What is asked: In your copy, leave out the pictures; write out all the data exactly.
○ ○ ○
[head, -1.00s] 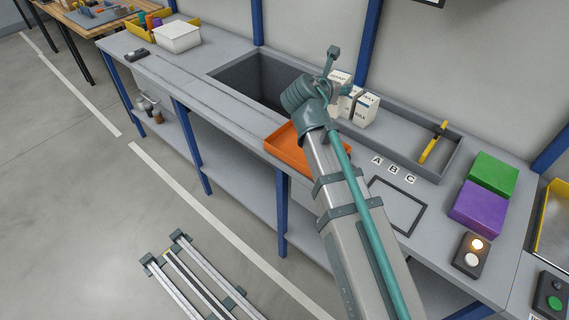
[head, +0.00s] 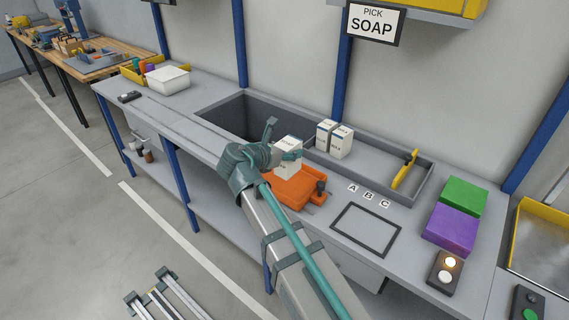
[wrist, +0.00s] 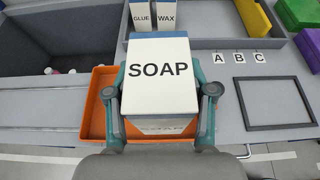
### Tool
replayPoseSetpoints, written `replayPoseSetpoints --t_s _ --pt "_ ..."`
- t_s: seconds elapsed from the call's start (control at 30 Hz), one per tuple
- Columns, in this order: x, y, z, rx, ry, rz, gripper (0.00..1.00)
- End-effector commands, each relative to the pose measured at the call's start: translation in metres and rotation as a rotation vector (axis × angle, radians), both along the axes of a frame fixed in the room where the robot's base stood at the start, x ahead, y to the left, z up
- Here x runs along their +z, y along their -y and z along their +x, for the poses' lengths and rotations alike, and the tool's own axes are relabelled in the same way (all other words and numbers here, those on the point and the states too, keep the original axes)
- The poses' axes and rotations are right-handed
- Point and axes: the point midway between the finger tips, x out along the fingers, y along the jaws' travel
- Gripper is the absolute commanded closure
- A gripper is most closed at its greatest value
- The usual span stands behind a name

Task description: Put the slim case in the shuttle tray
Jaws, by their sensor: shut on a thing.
○ ○ ○
Task output:
[head, -1.00s] 
[head, +0.00s] 
[wrist, +0.00s] 
### Tool
replayPoseSetpoints, written `replayPoseSetpoints --t_s _ --pt "_ ..."`
- t_s: seconds elapsed from the call's start (control at 30 Hz), one per tuple
- Columns, in this order: x, y, z, rx, ry, rz, gripper (0.00..1.00)
- End-effector commands, each relative to the pose measured at the call's start: translation in metres and rotation as a rotation vector (axis × angle, radians), both along the axes of a frame fixed in the room where the robot's base stood at the start, x ahead, y to the left, z up
- Here x runs along their +z, y along their -y and z along their +x, for the poses' lengths and rotations alike, and the tool's own axes are relabelled in the same way (all other words and numbers here, those on the point and the states too, keep the original axes)
- The poses' axes and rotations are right-handed
- Point and axes: the point midway between the finger tips, x out along the fingers, y along the jaws' travel
- Gripper is the absolute commanded closure
- A gripper is most closed at its greatest value
- The usual span stands behind a name

Task description: Put the slim case in the shuttle tray
Jaws, by their sensor: shut on a thing.

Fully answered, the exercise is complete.